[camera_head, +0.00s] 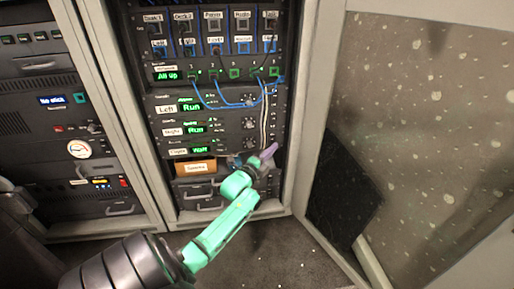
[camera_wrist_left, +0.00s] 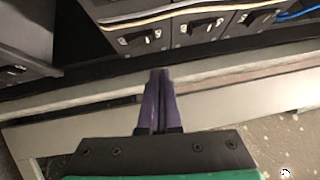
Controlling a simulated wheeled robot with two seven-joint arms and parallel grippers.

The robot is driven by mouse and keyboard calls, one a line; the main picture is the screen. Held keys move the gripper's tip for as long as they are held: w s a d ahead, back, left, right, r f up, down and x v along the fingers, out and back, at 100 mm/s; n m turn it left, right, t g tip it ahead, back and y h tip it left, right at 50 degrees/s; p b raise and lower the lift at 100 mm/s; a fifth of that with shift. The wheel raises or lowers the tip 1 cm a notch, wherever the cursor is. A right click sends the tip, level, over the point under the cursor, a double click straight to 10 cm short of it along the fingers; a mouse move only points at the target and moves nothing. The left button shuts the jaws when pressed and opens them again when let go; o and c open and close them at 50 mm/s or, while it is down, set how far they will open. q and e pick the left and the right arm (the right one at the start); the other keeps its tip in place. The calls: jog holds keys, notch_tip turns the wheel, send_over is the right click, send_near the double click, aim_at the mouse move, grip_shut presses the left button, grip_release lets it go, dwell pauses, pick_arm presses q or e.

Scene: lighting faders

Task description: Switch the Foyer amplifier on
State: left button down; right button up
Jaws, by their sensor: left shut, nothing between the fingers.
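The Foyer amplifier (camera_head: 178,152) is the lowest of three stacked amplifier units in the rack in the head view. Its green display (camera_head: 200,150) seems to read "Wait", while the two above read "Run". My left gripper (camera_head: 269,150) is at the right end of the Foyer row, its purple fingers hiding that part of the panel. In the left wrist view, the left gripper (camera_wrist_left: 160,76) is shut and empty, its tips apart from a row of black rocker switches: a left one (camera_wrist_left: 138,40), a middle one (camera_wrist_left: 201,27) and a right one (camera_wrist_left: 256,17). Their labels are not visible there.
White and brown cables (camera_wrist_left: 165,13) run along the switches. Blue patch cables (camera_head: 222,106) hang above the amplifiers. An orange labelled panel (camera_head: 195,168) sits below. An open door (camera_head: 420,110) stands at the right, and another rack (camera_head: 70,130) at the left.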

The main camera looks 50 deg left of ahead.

#### Instructions for the task
Give again, exactly, the lines from the start of the data through the one holding "State: left button down; right button up"; omit the pictures.

#### Full output
[camera_head, +0.00s] 
[camera_wrist_left, +0.00s] 
Controlling a simulated wheeled robot with two seven-joint arms and parallel grippers.

The robot is driven by mouse and keyboard calls, one a line; the main picture is the screen. Held keys move the gripper's tip for as long as they are held: w s a d ahead, back, left, right, r f up, down and x v along the fingers, out and back, at 100 mm/s; n m turn it left, right, t g tip it ahead, back and y h tip it left, right at 50 degrees/s; p b raise and lower the lift at 100 mm/s; a fifth of that with shift. The wheel raises or lowers the tip 1 cm a notch, wherever the cursor is. A right click sends the tip, level, over the point under the cursor, a double click straight to 10 cm short of it along the fingers; a mouse move only points at the target and moves nothing. The left button shuts the jaws when pressed and opens them again when let go; o and c open and close them at 50 mm/s or, while it is down, set how far they will open. q and e pick the left and the right arm (the right one at the start); the other keeps its tip in place. The calls: jog holds keys, notch_tip turns the wheel, send_over is the right click, send_near the double click, aim_at the mouse move, grip_shut presses the left button, grip_release lets it go, dwell pauses, pick_arm presses q or e.

Scene: lighting faders

Task description: Switch the Foyer amplifier on
State: left button down; right button up

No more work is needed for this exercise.